Copy the records below exactly, from the line containing "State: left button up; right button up" through the last line, and leave out every picture.

Robot task records.
┌──

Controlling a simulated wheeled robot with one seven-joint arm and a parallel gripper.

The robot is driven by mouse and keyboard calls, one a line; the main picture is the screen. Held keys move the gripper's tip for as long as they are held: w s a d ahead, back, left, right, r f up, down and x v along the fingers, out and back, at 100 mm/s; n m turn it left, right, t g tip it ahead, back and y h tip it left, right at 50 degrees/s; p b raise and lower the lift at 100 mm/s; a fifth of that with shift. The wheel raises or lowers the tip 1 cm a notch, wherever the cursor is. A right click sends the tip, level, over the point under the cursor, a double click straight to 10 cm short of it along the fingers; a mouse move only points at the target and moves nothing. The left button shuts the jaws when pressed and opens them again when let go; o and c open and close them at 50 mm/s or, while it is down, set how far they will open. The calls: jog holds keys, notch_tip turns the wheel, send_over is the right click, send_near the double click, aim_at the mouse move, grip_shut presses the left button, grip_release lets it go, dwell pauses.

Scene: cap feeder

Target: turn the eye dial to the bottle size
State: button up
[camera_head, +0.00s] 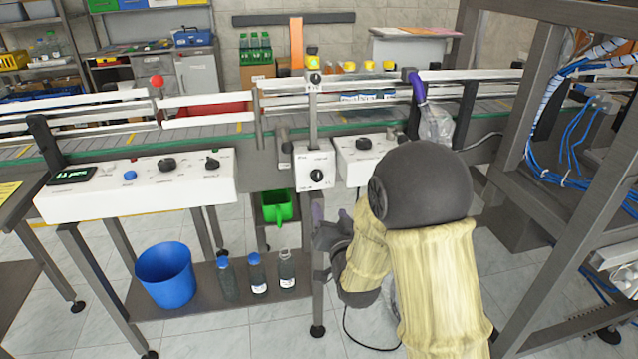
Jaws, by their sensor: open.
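A slim upright post on the conveyor's near side carries a small head with a black knob (315,78) near its top. At the post's foot is a white box with a black dial (316,175). I cannot tell which of these is the eye dial, and the markings are too small to read. My gripper (322,222) is below and slightly right of the lower dial, apart from it. Its jaws are small and partly hidden by my arm; nothing shows held. Three bottles (257,275) stand on the lower shelf, two with blue caps.
A white control panel (135,185) with knobs, a blue button and a display lies left; another white box (358,160) is right. A conveyor (215,130) with rails runs behind. A blue bucket (165,275) and green bin (277,207) are below. A dark frame (545,170) with blue cables bounds the right.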

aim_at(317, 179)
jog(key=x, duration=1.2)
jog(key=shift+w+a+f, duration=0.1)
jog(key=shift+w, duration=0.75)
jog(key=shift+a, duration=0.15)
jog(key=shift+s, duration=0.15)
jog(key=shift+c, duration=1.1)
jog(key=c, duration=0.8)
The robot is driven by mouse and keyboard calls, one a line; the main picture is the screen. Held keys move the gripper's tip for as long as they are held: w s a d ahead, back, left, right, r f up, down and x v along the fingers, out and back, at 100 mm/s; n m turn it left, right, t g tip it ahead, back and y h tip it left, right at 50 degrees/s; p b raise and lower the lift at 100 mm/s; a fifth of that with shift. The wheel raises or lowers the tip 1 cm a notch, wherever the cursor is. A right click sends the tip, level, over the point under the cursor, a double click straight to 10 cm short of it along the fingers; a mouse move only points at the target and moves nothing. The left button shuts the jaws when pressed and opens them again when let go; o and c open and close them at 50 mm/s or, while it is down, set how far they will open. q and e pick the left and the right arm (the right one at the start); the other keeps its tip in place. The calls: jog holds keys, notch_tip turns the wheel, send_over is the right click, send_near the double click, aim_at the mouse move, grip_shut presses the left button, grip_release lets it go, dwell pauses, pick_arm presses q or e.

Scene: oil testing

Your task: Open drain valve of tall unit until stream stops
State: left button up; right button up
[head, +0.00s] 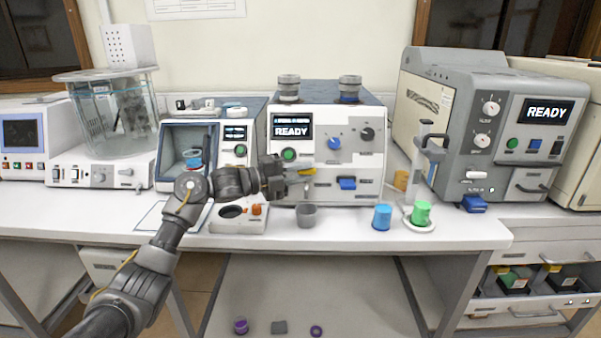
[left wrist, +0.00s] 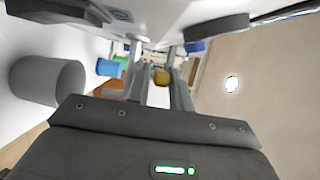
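The middle unit (head: 330,155) has two metal cylinders on top and a READY display. No stream is discernible. My right gripper is not in view.
A blue cup (head: 382,217) and a green cup (head: 421,213) on a white dish stand to the right. A white block with a dark round recess (head: 238,220) is below my left wrist. Other testing machines (head: 490,130) line the back. The front table strip is mostly clear.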

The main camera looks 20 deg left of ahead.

└──

Reply to the exercise.
State: left button up; right button up
[head, +0.00s] 
[left wrist, +0.00s] 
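The middle unit (head: 330,155) has two metal cylinders on top and a READY display. No stream is discernible. My right gripper is not in view.
A blue cup (head: 382,217) and a green cup (head: 421,213) on a white dish stand to the right. A white block with a dark round recess (head: 238,220) is below my left wrist. Other testing machines (head: 490,130) line the back. The front table strip is mostly clear.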

The main camera looks 20 deg left of ahead.

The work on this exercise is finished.